▶ Exercise task
Below is some material; set it all down exactly, apart from the pictures.

......

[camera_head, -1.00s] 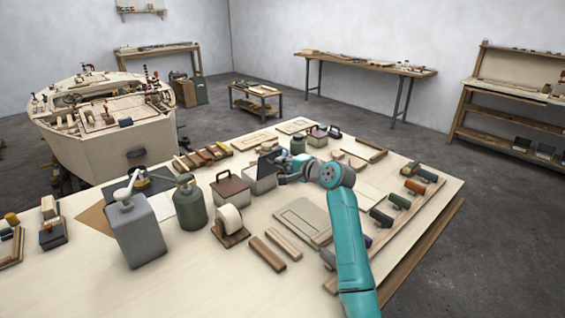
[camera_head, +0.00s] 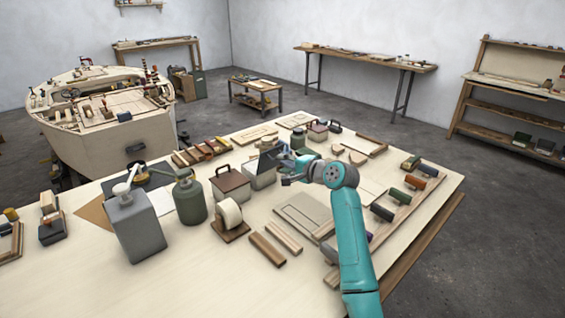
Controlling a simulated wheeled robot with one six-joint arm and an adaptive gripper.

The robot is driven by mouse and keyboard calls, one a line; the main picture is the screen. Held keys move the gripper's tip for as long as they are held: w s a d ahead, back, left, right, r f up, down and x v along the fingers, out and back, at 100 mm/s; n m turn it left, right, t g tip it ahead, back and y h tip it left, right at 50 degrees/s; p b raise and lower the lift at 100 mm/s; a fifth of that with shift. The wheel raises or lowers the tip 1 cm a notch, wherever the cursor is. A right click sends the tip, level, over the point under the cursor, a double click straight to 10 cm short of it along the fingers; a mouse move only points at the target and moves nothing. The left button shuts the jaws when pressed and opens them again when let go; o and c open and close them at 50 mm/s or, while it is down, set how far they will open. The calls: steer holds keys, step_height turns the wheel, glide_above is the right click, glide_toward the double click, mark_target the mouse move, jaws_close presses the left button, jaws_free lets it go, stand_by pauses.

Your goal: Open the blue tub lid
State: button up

......

▶ Response to the exercise
[camera_head, -1.00s] 
[camera_head, +0.00s] 
Controlling a simulated wheeled robot with one six-joint arm and an adaptive gripper.

The robot is driven by mouse and keyboard calls, one a line; the main picture is the screen. Held keys move the gripper's tip for as long as they are held: w s a d ahead, back, left, right, r f up, down and x v along the fingers, out and back, at 100 mm/s; n m turn it left, right, t g tip it ahead, back and y h tip it left, right at 50 degrees/s; p b raise and lower the lift at 100 mm/s; a fifth of that with shift. The wheel raises or lowers the tip 1 cm a notch, wherever the cursor is. A right click sends the tip, level, over the point under the cursor, a double click straight to 10 cm short of it along the fingers; a mouse move only points at the target and moves nothing. The left button shuts the jaws when pressed and opens them again when let go; o and c open and close them at 50 mm/s or, while it is down, set how far they will open. The calls: steer holds keys, step_height turns the wheel, glide_above is the right click, glide_toward the double click, mark_target the mouse move, jaws_close presses the left button, jaws_free lets it go, stand_by pauses.

Your goal: Open the blue tub lid
State: button up

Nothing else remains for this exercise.